Abstract

ABSTRACTRichard H. King's article begins by examining the way Ava DuVernay's recent film Selma deals with the relationship between Martin Luther King and previous accounts/representations of the Civil Rights Movement, and how other feature films such as Mississippi Burning and documentaries such as Stanley Nelson's Freedom Summer depict the movement. This in turn raises the question of what the dominant narrative of the Civil Rights Movement actually has been, and still is. King concludes that it is the King-centred ‘From Montgomery to Memphis’ narrative. He goes on to explore the ways in which this dominant narrative has been challenged by, for instance, the SNCC-related narrative found, most accessibly, in Nelson's documentary and, more broadly conceived, in Jacqueline Dowd Hall's influential 2005 article ‘The Long Civil Rights Movement and the Political Uses of the Past’. Also, along the way, King discusses the relative strengths of feature films v. documentaries in illuminating the past.
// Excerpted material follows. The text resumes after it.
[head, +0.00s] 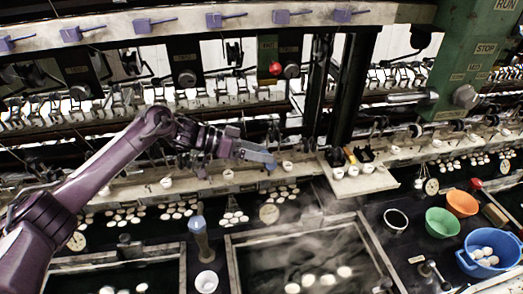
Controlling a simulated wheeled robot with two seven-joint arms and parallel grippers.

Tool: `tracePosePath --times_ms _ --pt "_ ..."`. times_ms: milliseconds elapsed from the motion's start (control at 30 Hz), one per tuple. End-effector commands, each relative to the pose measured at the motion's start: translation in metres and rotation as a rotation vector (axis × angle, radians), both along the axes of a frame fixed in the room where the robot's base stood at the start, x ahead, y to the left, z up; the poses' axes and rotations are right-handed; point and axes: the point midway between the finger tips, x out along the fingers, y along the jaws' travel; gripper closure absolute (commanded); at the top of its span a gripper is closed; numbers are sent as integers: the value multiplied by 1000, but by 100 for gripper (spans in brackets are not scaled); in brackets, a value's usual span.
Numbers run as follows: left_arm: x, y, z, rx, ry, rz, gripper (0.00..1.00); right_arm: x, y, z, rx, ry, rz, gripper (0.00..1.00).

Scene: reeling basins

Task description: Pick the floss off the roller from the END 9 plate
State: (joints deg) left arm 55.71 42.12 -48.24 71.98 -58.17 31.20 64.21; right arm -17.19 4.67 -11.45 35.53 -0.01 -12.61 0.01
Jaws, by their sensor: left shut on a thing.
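My left gripper (268,160) reaches in from the left, over the pale ledge in front of the reeling machine. Its fingers are closed at the row of rollers and small guides; the floss between them is too fine to make out. The roller at the fingers is partly hidden by the gripper. I cannot make out an END 9 plate; the small plates along the machine are too small to read. My right gripper is not in view.
Two framed basins (232,262) of dark water with pale cocoons lie in front, the middle one steaming. A blue bowl of cocoons (468,266), a green bowl (442,223) and an orange bowl (462,203) stand at right. White cups line the ledge (140,187).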

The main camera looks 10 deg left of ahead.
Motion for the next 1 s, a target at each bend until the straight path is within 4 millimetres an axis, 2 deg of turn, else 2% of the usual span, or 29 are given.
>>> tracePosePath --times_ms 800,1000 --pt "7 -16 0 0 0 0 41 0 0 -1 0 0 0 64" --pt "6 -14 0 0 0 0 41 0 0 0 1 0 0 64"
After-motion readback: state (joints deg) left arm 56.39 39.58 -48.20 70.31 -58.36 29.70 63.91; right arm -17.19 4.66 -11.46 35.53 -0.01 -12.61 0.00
When comparing this with the written historiography of the Civil Rights Movement, he also explores the importance of the public v. private and the history v. memory debates for understanding the past. King's article concludes by examining the persistence of the Martin Luther King tradition in American politics and of Reverend King's reputation, as suggested by recent works such as David Chappell's Waking from the Dream.